For their assessment, they would have to throw bag two swimmers 25 seconds apart. This assessment is designed to test the student’s throw and re-throw skills, rope management, and communication skills.
With the students doing great on their throw bag assessment, we finished the day with white water swims and called it a day.
With time always being a factor, this day was going to be a big day. Our day started with safety demonstrations with some students starting to pass. Great start to the day!
We continued our day with more runs of the river to get the students as much time on the guide stick as possible. Then to one of my favorite parts of the course, rope work.
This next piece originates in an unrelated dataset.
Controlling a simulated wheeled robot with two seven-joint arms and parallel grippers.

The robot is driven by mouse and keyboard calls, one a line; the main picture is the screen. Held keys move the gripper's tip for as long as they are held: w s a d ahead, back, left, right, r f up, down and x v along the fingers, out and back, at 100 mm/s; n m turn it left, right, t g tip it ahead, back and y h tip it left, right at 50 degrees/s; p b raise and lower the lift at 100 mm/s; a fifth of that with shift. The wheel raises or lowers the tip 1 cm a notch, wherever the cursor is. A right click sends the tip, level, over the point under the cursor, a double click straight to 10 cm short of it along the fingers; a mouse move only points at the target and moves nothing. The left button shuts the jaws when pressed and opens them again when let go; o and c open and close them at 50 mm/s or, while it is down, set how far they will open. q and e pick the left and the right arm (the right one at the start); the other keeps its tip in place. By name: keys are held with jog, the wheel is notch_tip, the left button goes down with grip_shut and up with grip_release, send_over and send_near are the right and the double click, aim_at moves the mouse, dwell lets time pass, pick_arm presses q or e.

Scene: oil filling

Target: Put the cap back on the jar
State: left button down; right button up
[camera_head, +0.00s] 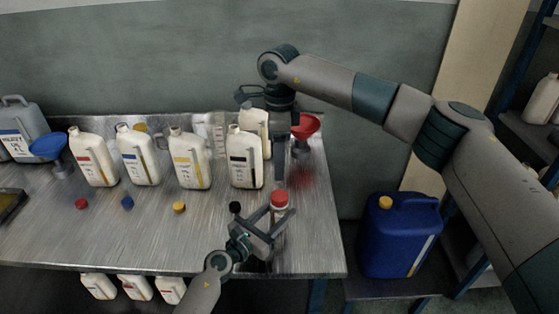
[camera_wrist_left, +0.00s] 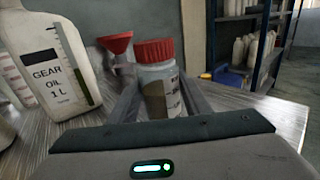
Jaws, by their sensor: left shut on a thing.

When I was training as a guide, rope work was one of my weakest skills, now with a lot of practice it is one of my strongest skills.
For this, I would look at different types of knots used in a white-water environment, construction of anchors, methods to unpin a raft, counting mechanical advantage, and construction of rope work systems.
With the students recently completing a swift water safety course, a lot of this was fresh in their minds, I would just add to this and make it more relevant to the rafting world.
After the class we did the student’s assessment, they all made a 3:1 rope work system with a self-equalizing system on the raft within 5 minutes.
The last day of the course allowed me to clean up any areas of the student’s assessments I hadn’t seen. We finished off the last of the safety demonstrations, flip drills, and any personal guiding.
We finished our time on the water by doing a run of the Kananaskis allowing the students to let their hair down and have a bit of fun surfing.
Once we were off the water I did the student’s debriefs and congratulated them on a great week on the water. All the students walked away with either a provisional 2 or 3 guide, this means they could work as a trainee guide under an IRF certified and once they had completed their logged training runs could advance to a full IRF guide.
I had a blast with the students of Timberlines Academy and can’t wait to get back on the water with them next year!